Re: [PATCH Part2 v5 00/45] Add AMD Secure Nested Paging (SEV-SNP) Hypervisor Support

Sean Christopherson <seanjc@xxxxxxxxxx> · Mon, 15 Nov 2021 17:25:43 +0000

On Mon, Nov 15, 2021, Joerg Roedel wrote:
> On Sat, Nov 13, 2021 at 06:34:52PM +0000, Sean Christopherson wrote:
> > I'm not treating it nonchalantly, merely acknowledging that (a) some flavors of kernel
> > bugs (or hardware issues!) are inherently fatal to the system, and (b) crashing the
> > host may be preferable to continuing on in certain cases, e.g. if continuing on has a
> > high probablity of corrupting guest data.
> 
> The problem here is that for SNP host-side RMP faults it will often not
> be clear at fault-time if it was caused by wrong guest or host behavior. 
> 
> I agree with Marc that crashing the host is not the right thing to do in
> this situation.
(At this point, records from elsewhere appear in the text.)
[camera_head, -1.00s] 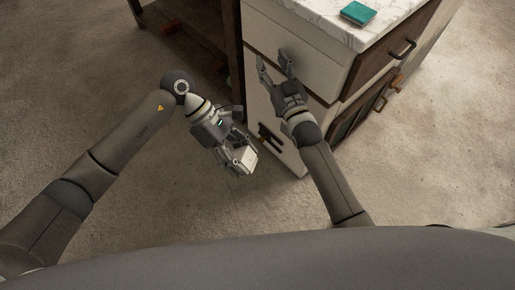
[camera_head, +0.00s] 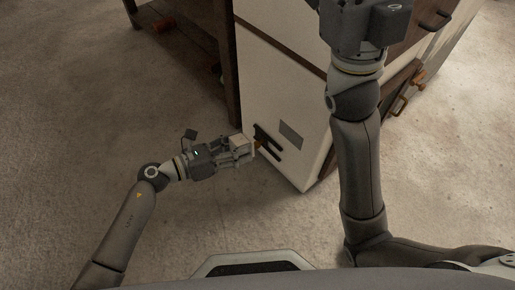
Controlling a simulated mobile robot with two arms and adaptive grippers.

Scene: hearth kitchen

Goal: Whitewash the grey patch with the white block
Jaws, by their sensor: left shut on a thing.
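My left gripper (camera_head: 238,147) is shut on the white block (camera_head: 240,142), just left of the panel and at about the patch's height in the picture. The block appears apart from the patch; I cannot tell whether it touches the panel edge. My right gripper (camera_head: 362,25) is at the top, in front of the cabinet; only its dark body shows and its fingers are hidden or out of frame.
Drawer handles (camera_head: 436,19) stick out on the cabinet's right face. A dark wooden frame (camera_head: 226,55) stands behind. The concrete floor (camera_head: 80,120) at left is clear.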

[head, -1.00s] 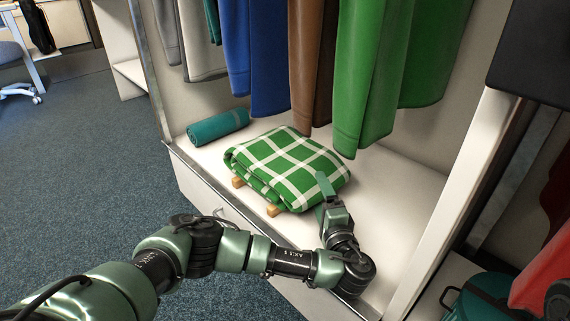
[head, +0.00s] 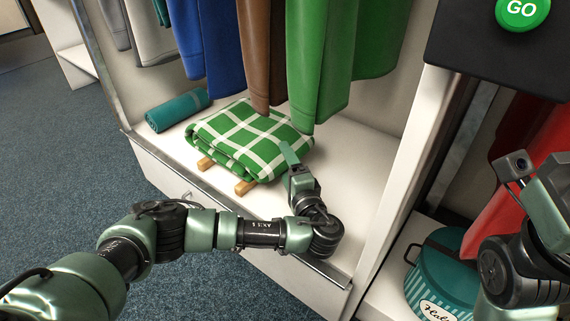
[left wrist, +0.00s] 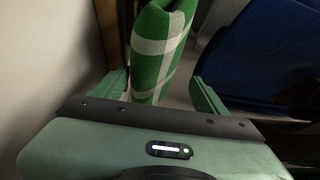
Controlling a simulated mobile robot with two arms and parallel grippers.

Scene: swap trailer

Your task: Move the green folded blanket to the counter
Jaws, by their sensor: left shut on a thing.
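The green folded blanket (head: 245,140) has white checks and lies on wooden slats (head: 244,187) on the white shelf floor of an open wardrobe. My left gripper (head: 291,158) is at the blanket's right front edge and shut on it. In the left wrist view, the blanket's folded edge (left wrist: 158,50) stands between the two fingers of the left gripper (left wrist: 160,92). My right gripper (head: 541,188) is partly in view at the right edge; its opening cannot be made out. The counter cannot be identified in these frames.
Green, brown and blue garments (head: 335,60) hang just above the blanket. A rolled teal towel (head: 177,110) lies to its left. A white upright panel (head: 407,165) stands to the right, with a teal striped round box (head: 440,275) beyond. Blue carpet lies in front.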

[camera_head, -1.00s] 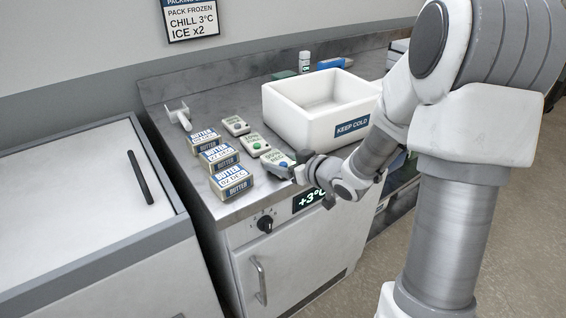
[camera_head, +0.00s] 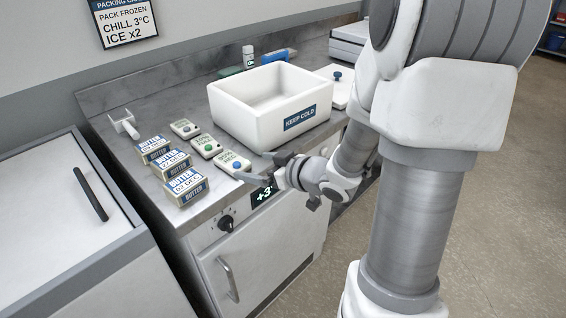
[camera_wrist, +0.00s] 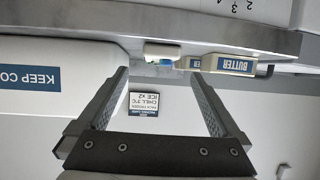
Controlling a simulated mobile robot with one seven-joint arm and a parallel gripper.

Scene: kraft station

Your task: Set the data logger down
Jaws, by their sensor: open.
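Three small pale data loggers lie in a row on the steel counter. The nearest, a blue-button logger (camera_head: 235,163), lies flat near the front edge. Behind it are a green-button logger (camera_head: 206,147) and a farther logger (camera_head: 185,129). My gripper (camera_head: 262,169) is open and empty, just right of the nearest logger at the counter edge, apart from it. In the wrist view the open fingers (camera_wrist: 158,76) have nothing between them, and a logger (camera_wrist: 162,50) shows upside down beyond their tips.
Several butter packs (camera_head: 186,187) stand left of the loggers. A white KEEP COLD box (camera_head: 232,128) stands behind and right of them. A scraper-like tool (camera_head: 124,124) lies at the back left. The counter front drops to a chiller door (camera_head: 262,258).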

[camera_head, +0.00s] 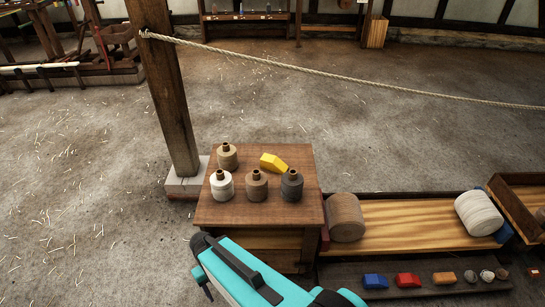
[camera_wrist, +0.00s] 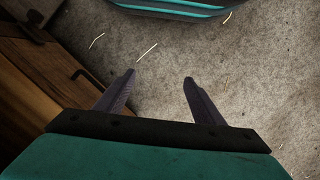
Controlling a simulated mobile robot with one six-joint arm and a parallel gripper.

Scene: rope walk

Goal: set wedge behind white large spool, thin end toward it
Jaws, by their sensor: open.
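The white large spool (camera_head: 479,213) lies on its side at the right end of a low wooden bed (camera_head: 410,213). Blue pieces (camera_head: 503,233) show at its lower right and upper edge, partly hidden by it. A larger yellow block (camera_head: 273,162) lies on the small table. Which one is the task's wedge, I cannot tell. My gripper (camera_wrist: 159,78) is open and empty over the floor, beside wooden furniture.
A brown large spool (camera_head: 346,217) lies at the bed's left end. Several small spools stand on the wooden table (camera_head: 262,214). A post (camera_head: 168,90) rises behind it, with a rope (camera_head: 330,78) running right. Small round items (camera_head: 487,275) sit along the ledge. The left floor is clear.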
Instead debug data should be collected to do further
> post-mortem analysis.

Again, I am not saying that any RMP #PF violation is an immediate, "crash the
host".  It should be handled exactly like any other #PF due to permission violation.
The only wrinkle added by the RMP is that the #PF can be due to permissions on the
GPA itself, but even that is not unique, e.g. see the proposed KVM XO support that
will hopefully still land someday.

If the guest violates the current permissions, it (indirectly) gets a #VC.  If host
userspace violates permissions, it gets SIGSEGV.  If the host kernel violates
permissions, then it reacts to the #PF in whatever way it can.  What I am saying is
that in some cases, there is _zero_ chance of recovery in the host and so crashing
the entire system is inevitable.   E.g. if the host kernel hits an RMP #PF when
vectoring a #GP because the IDT lookup somehow triggers an RMP violation, then the
host is going into triple fault shutdown.

[*] https://lore.kernel.org/linux-mm/20191003212400.31130-1-rick.p.edgecombe@xxxxxxxxx/